= Stated problem =
Can you transcribe every line exactly and leave the pictures behind?

= Dataset extract =
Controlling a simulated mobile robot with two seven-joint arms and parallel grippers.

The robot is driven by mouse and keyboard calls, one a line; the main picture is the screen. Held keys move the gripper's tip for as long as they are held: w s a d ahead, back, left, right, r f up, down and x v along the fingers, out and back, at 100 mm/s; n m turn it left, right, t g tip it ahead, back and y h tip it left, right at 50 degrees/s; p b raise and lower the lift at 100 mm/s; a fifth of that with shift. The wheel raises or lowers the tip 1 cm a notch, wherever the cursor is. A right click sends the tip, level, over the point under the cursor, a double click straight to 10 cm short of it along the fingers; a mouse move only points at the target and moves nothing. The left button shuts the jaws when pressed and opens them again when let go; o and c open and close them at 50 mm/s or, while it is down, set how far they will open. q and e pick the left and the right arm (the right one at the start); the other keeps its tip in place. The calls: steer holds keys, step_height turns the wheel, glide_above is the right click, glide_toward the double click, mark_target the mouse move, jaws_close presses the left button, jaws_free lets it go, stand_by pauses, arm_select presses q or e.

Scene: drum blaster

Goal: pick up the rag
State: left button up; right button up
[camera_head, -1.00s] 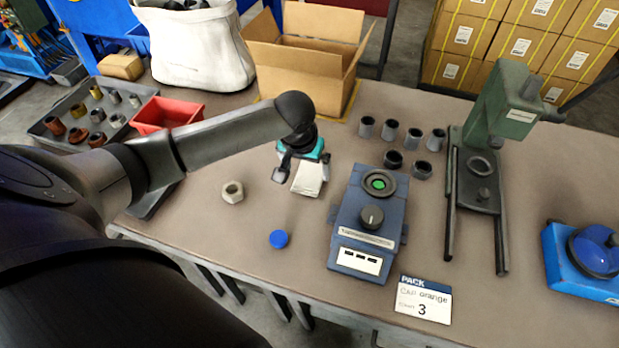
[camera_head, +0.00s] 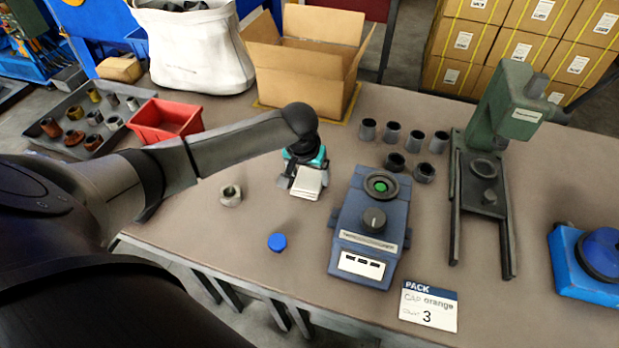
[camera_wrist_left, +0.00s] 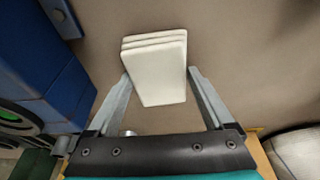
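The rag (camera_head: 308,183) is a small white folded cloth in layers, lying on the brown workbench (camera_head: 330,225) left of the blue device. In the left wrist view the rag (camera_wrist_left: 156,72) lies between and just beyond the fingertips. My left gripper (camera_head: 303,180) is above the bench at the rag's far side. In the left wrist view its grey fingers (camera_wrist_left: 158,76) are apart, one along each side of the rag; the left one is very near its edge, and contact cannot be told. My right gripper is not in view.
A blue device (camera_head: 370,225) with a knob stands right of the rag. A metal nut (camera_head: 231,196) and a blue cap (camera_head: 277,242) lie to the left and front. A cardboard box (camera_head: 305,65) and red bin (camera_head: 165,122) stand behind. Grey cups (camera_head: 392,132) stand back right.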

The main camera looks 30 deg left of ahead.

= Reply =
Controlling a simulated mobile robot with two seven-joint arms and parallel grippers.

The robot is driven by mouse and keyboard calls, one a line; the main picture is the screen. Held keys move the gripper's tip for as long as they are held: w s a d ahead, back, left, right, r f up, down and x v along the fingers, out and back, at 100 mm/s; n m turn it left, right, t g tip it ahead, back and y h tip it left, right at 50 degrees/s; p b raise and lower the lift at 100 mm/s; a fifth of that with shift. The wheel raises or lowers the tip 1 cm a notch, wherever the cursor is. A right click sends the tip, level, over the point under the cursor, a double click straight to 10 cm short of it along the fingers; a mouse move only points at the target and moves nothing. The left button shuts the jaws when pressed and opens them again when let go; o and c open and close them at 50 mm/s or, while it is down, set how far they will open. q and e pick the left and the right arm (the right one at the start); the other keeps its tip in place. The calls: steer holds keys, step_height turns the wheel, glide_above is the right click, glide_toward the double click, mark_target the mouse move, jaws_close presses the left button, jaws_free lets it go, stand_by pauses, arm_select presses q or e.

Scene: drum blaster

Goal: pick up the rag
State: left button up; right button up
[camera_head, -1.00s] 
[camera_head, +0.00s] 
[camera_wrist_left, +0.00s] 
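The rag (camera_head: 308,183) is a small white folded cloth in layers, lying on the brown workbench (camera_head: 330,225) left of the blue device. In the left wrist view the rag (camera_wrist_left: 156,72) lies between and just beyond the fingertips. My left gripper (camera_head: 303,180) is above the bench at the rag's far side. In the left wrist view its grey fingers (camera_wrist_left: 158,76) are apart, one along each side of the rag; the left one is very near its edge, and contact cannot be told. My right gripper is not in view.
A blue device (camera_head: 370,225) with a knob stands right of the rag. A metal nut (camera_head: 231,196) and a blue cap (camera_head: 277,242) lie to the left and front. A cardboard box (camera_head: 305,65) and red bin (camera_head: 165,122) stand behind. Grey cups (camera_head: 392,132) stand back right.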

The main camera looks 30 deg left of ahead.

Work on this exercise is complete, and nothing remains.